◆ **Collected material**
===============
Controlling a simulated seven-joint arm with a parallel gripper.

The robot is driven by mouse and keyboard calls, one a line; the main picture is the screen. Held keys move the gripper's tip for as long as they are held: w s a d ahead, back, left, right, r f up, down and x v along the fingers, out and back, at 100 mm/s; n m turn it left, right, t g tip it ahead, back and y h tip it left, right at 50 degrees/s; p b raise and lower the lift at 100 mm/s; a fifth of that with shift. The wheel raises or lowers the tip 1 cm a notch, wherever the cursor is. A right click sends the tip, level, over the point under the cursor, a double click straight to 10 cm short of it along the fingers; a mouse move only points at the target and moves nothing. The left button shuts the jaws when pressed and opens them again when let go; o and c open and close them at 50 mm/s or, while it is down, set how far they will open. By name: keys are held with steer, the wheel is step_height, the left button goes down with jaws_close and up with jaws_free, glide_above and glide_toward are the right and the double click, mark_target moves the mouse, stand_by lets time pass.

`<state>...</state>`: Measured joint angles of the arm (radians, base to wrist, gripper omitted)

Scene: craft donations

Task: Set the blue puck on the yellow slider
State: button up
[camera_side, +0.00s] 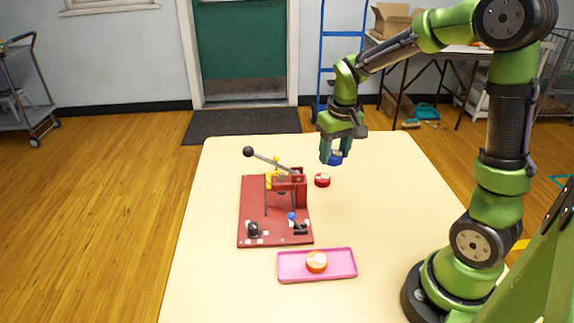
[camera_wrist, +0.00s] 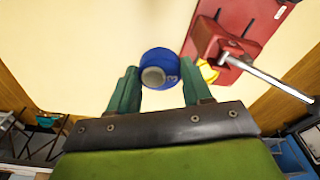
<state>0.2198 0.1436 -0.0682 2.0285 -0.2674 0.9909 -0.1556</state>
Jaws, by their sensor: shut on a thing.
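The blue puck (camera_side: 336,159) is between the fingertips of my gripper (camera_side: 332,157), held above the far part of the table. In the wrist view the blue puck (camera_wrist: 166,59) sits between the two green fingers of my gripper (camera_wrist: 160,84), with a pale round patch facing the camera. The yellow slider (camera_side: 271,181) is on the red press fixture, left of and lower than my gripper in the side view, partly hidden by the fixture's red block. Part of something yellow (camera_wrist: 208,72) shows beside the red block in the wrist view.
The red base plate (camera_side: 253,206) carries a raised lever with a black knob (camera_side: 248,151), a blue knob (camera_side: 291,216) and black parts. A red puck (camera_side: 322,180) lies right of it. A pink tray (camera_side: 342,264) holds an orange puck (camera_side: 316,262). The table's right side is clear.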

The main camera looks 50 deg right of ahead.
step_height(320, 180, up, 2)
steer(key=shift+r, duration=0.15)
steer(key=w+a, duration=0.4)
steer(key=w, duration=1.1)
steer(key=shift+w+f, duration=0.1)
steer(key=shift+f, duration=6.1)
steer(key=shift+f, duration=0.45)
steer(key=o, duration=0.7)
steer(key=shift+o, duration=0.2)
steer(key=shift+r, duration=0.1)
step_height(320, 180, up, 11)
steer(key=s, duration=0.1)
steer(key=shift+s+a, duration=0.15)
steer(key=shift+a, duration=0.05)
===============
◆ **Prompt**
All of the material above should be reproduced exactly, except the pictures.

◆ **Written response**
Controlling a simulated seven-joint arm with a parallel gripper.

The robot is driven by mouse and keyboard calls, one a line; the main picture is the screen. Held keys move the gripper's tip for as long as they are held: w s a d ahead, back, left, right, r f up, down and x v along the fingers, out and back, at 100 mm/s; n m turn it left, right, t g tip it ahead, back and y h tip it left, right at 50 degrees/s; p b raise and lower the lift at 100 mm/s; a fifth of that with shift. The wheel raises or lowers the tip 1 cm a notch, wherever the cursor is. A right click sends the tip, level, over the point under the cursor, a double click straight to 10 cm short of it along the fingers; a mouse move only points at the target and moves nothing. The left button shuts the jaws when pressed and opens them again when let go; o and c open and close them at 50 mm/s or, while it is down, set how far they will open. By name: keys are held with steer, the wheel is step_height, the left button goes down with jaws_close and up with jaws_free, glide_above and glide_toward are the right and the double click, mark_target moves the mouse, stand_by lets time pass.

`<state>...</state>`: Measured joint angles of the arm (radians, base to wrist, gripper omitted)

Scene: craft donations

Task: Set the blue puck on the yellow slider
State: button up
[camera_side, +0.00s] 
[camera_wrist, +0.00s] 
<state>0.2198 0.1436 -0.0682 2.0285 -0.2674 0.9909 -0.1556</state>
Jaws, by their sensor: shut on a thing.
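The blue puck (camera_side: 336,159) is between the fingertips of my gripper (camera_side: 332,157), held above the far part of the table. In the wrist view the blue puck (camera_wrist: 166,59) sits between the two green fingers of my gripper (camera_wrist: 160,84), with a pale round patch facing the camera. The yellow slider (camera_side: 271,181) is on the red press fixture, left of and lower than my gripper in the side view, partly hidden by the fixture's red block. Part of something yellow (camera_wrist: 208,72) shows beside the red block in the wrist view.
The red base plate (camera_side: 253,206) carries a raised lever with a black knob (camera_side: 248,151), a blue knob (camera_side: 291,216) and black parts. A red puck (camera_side: 322,180) lies right of it. A pink tray (camera_side: 342,264) holds an orange puck (camera_side: 316,262). The table's right side is clear.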

The main camera looks 50 deg right of ahead.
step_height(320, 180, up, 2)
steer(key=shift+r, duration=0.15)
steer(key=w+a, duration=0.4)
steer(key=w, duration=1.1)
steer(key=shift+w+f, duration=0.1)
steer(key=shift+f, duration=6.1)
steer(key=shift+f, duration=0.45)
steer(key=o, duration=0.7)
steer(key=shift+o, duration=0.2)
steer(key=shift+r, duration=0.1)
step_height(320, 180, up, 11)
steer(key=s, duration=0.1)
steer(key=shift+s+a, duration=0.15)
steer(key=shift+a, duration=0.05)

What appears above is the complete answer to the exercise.